Sam sings, plays banjo and guitar and fiddle, draws comics and makes little video-stories, and can type at 120 words per minute. He's typing this bio right now, virtually at the speed of thought. Later, somebody will edit it.

Sam started on fiddle at the age of three and by eleven had formed a band called Popcorn Behavior, with childhood friend Thomas Bartlett and younger brother Stefan, to play New England fiddle tunes. They toured internationally, gathering attention from NPR, CNN and The Boston Globe and releasing five albums by the time they graduated from pretend high school which they did not really go to (at the time it was called "homeschooling"). His first solo album, released in 2001, was a collection of traditional Irish fiddle tunes, simply titled "Solo Fiddle."

By 17, Sam had taken up the banjo and fallen in love with free jazz, Miles Davis, early indie rock, drone minimalism, mountain ballads and Buster Keaton films. But it wasn't until he moved to New York City in 2002 that he began to play and experience first-hand all of these other kinds of things.
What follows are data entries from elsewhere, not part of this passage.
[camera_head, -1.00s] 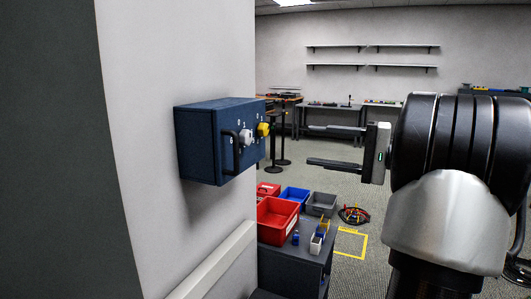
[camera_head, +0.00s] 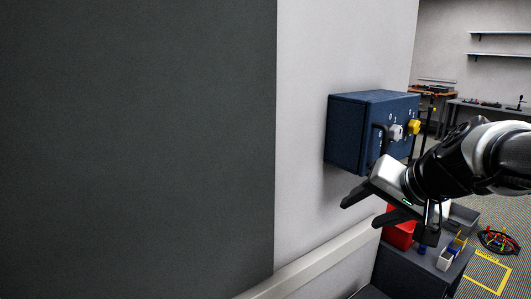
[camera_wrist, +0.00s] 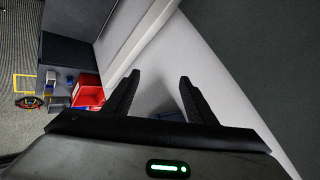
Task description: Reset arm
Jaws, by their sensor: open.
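My gripper (camera_head: 368,204) is open, with its two black fingers apart, in front of and below the dark blue wall box in the head view. The blue box (camera_head: 350,130) is fixed to the white wall and carries a grey knob (camera_head: 396,132), a yellow knob (camera_head: 414,127) and a dark handle. My forearm and wrist partly cover the view below the box.
A dark cabinet (camera_head: 415,275) below the box bears a red bin (camera_head: 400,236), a grey bin (camera_head: 464,218) and small holders. Coloured cables (camera_head: 497,240) lie on the floor by a yellow outline (camera_head: 490,275). The white wall (camera_head: 345,40) and a dark panel (camera_head: 140,150) stand at left.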

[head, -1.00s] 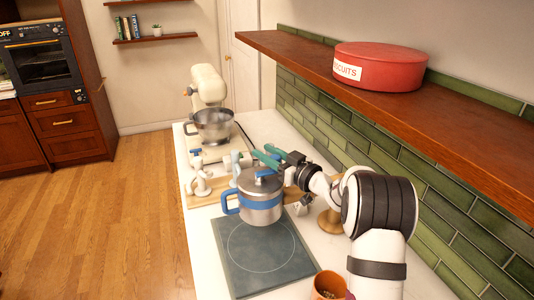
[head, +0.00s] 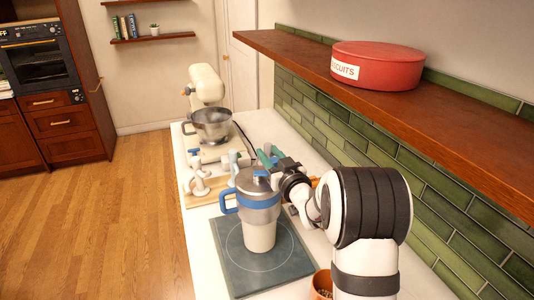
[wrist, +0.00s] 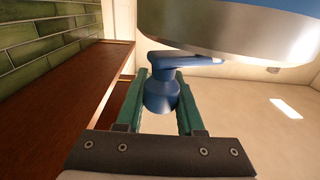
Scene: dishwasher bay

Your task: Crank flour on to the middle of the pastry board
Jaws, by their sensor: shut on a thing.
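The flour sifter (head: 258,200) is a metal canister with a blue band and a blue handle on its left. It is upright above the dark grey pastry board (head: 236,277), which has a thin circle marked on it. My gripper (head: 268,156) is behind and right of the sifter's top. In the wrist view its teal fingers (wrist: 162,98) are shut on the blue crank knob (wrist: 161,96), beside the sifter's metal wall. The fingertips are partly hidden in the head view.
A cream stand mixer with a steel bowl (head: 212,124) stands at the back. White and blue fittings (head: 199,180) stand on a wooden board left of the sifter. An orange-brown pot (head: 322,284) is at the front right. A shelf with a red biscuit tin (head: 378,66) overhangs the right.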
Since then he has collaborated with a myriad of artists including Nico Muhly, Thomas Bartlett, Beth Orton, Shahzad Ismaily, Glen Hansard, and Bill Frisell.

Sam's folksong albums have received wide acclaim and have pulled many a soul back from the brink... his itinerant wanderings have taken him to far-off lands... and his solo performances have taken on a life and tenor of their own.  Sam's drawn comics and enigmatic home-made videos, the "self-inflicted field recordings" resulting from these internal and external journeys, have resulted in exhibitions at the Tony Shafrazi and Audio Visual Arts galleries in New York City, and the Gallery Kuhturm in Leipzig.  His audio-visual show/comics lecture "Home Alone Inside My Head" was premiered at NYC's The Kitchen in November 2010.

Sam, currently London-based, is finishing work on a new album and performing a series of AV shows throughout Europe this fall.  After reading a bunch of Henry James, Sam is now hard at work writing his own "pretend novel," called King Speechy, to be released by Penguin Classics in 2051 u feel me.